The present proposal here in the state of Massachusetts to create a capital punishment system that seeks to be “as infallible as humanly possible” does not offer any compelling reason to return to a barbaric practice that actually needs to disappear. Our efforts should be to encourage other states to ban capital punishment and not try to breathe new life into an institution that should end.

When human life under any circumstance is not held as sacred in a society, all human life is diminished and threatened. The Church’s pro-life stance is consistent and is based on the theological affirmation that the person is made in the image of God, the philosophical assertion of the dignity of every person and the Church’s social teaching that society and the state exist to serve the person. Because we hold to the sacredness of human life, the taking of even one person’s life is a most serious event. Historically, the teaching of the Church has allowed the taking of human life only in very rare instances, viz., in the case of self-defense and — by extension of this principle — in the case of capital punishment.

It is not surprising that in the 20th century, the most violent century in recorded history, the presumption on the part of moralists against taking human life has been strengthened and the exceptions deemed ever more restricted. Certainly the dramatic situation with legalized abortion has heightened our awareness of the urgent need to defend the sacredness of every human life.

The U.S. Supreme Court in its decision in Georgia vs. Furman (1972) held that the death penalty as then administered did constitute cruel and unusual punishment and so was contrary to the Eighth Amendment of the U.S. Constitution. In Gregg vs. Georgia in 1976, the same court allowed states to resume using the death penalty. This decision claimed that new procedures would address the objections involved in the previous ruling and so set off the debate once again. Since that time, many people have been surprised that the U.S. bishops’ conference has consistently opposed the death penalty, in spite of the contrary opinion of a majority of the Catholics in the United States. However, Catholic teachings are not based on polls or prevailing sentiments, but upon the magisterium with the two-fold font of Scripture and tradition.

Since the popularity of the death penalty in great part issues from people’s frustration over violent crimes, one of the most popular arguments in favor of the death penalty is its presumed value as a deterrent. The conventional wisdom is that we need capital punishment to discourage people from committing murder. Politicians often appeal to the deterrence factor as a justification of the death penalty.
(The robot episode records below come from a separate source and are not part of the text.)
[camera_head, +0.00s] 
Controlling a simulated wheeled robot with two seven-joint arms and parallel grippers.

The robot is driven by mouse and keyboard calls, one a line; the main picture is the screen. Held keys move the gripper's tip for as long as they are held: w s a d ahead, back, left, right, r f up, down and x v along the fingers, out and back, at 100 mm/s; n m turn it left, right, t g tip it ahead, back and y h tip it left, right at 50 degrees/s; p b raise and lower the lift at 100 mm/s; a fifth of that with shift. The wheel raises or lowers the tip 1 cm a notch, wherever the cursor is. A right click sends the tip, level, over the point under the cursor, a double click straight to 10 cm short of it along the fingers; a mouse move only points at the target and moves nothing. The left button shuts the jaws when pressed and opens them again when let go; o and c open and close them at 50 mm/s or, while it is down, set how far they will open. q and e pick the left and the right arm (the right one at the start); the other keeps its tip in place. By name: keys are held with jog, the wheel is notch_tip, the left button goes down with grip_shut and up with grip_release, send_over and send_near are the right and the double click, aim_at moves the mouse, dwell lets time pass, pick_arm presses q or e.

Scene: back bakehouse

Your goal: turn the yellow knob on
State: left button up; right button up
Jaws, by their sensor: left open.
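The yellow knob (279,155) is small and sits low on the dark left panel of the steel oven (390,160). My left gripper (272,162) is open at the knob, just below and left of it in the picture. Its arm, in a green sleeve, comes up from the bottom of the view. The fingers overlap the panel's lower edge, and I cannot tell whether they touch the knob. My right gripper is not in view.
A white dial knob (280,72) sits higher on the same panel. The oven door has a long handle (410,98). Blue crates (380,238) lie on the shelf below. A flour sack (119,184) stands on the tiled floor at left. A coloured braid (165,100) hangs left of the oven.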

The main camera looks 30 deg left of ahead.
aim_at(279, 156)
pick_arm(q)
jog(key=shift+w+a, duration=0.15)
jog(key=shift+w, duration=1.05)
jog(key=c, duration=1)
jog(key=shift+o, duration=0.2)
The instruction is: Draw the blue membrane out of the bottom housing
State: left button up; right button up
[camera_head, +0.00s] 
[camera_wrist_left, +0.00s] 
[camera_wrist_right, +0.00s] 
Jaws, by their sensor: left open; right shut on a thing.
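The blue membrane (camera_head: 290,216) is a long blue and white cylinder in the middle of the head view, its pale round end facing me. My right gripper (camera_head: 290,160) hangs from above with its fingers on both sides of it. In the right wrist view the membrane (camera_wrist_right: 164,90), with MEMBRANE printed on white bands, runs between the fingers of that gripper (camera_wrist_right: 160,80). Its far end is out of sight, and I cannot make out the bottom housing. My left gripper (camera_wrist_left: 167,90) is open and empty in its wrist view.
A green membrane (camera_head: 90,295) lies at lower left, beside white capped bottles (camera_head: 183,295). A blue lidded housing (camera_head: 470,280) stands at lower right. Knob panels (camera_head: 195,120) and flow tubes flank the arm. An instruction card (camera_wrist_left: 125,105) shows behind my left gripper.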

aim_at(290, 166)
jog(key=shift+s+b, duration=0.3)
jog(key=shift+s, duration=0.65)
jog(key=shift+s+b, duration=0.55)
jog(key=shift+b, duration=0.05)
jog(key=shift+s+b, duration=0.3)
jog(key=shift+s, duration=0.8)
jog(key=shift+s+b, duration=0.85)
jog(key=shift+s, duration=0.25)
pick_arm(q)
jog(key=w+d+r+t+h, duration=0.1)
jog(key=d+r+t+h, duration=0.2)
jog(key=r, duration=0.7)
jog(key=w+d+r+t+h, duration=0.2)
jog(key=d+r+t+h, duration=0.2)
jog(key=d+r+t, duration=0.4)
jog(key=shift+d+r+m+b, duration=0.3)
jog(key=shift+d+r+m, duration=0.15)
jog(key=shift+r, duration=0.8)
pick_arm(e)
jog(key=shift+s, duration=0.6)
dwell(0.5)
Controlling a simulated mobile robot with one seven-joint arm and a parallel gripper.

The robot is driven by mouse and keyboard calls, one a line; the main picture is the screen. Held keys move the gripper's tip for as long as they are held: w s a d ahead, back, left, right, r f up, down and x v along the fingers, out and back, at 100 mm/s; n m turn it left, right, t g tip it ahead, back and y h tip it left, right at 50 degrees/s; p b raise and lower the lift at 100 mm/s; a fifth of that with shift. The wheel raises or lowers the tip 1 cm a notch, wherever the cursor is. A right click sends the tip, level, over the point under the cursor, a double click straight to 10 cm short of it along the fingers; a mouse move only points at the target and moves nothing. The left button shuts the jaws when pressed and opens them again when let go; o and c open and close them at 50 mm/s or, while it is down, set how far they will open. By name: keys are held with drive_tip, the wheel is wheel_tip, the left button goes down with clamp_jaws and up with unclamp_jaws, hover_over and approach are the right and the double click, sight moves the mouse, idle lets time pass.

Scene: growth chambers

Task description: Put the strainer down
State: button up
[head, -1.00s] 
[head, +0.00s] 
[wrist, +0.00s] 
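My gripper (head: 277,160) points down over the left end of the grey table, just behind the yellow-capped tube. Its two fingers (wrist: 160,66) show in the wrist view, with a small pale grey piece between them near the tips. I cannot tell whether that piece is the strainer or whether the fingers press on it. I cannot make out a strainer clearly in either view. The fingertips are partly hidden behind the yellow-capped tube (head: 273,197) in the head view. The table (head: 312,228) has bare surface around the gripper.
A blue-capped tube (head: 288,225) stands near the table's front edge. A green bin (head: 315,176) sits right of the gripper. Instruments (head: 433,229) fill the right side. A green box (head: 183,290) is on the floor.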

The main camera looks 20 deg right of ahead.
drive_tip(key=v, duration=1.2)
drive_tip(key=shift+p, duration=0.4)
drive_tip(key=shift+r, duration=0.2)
A survey authored by Richard C. Dieter, Esq., that was conducted in 1995 involving interviews with 386 randomly selected police chiefs and sheriffs resulted in only one percent of the respondents choosing the death penalty as a primary way to reduce violent crime. The death penalty ranked last among six options. The most effective way named by the police chiefs and sheriffs was “reducing drug abuse,” followed by “better economy and more jobs.” Simplifying court rules, longer sentences, more police officers and reducing the number of guns were also considered to be more important ways of reducing violent crimes than expanding the use of the death penalty. Of those interviewed, 67 percent termed inaccurate the statement: “The death penalty significantly reduces the number of homicides.” Commenting on the poll, former New York Police Chief Patrick Murphy wrote: “Like the emperor’s new clothes, the flimsy notion that the death penalty is an effective law enforcement tool is being exposed as mere political puffery.”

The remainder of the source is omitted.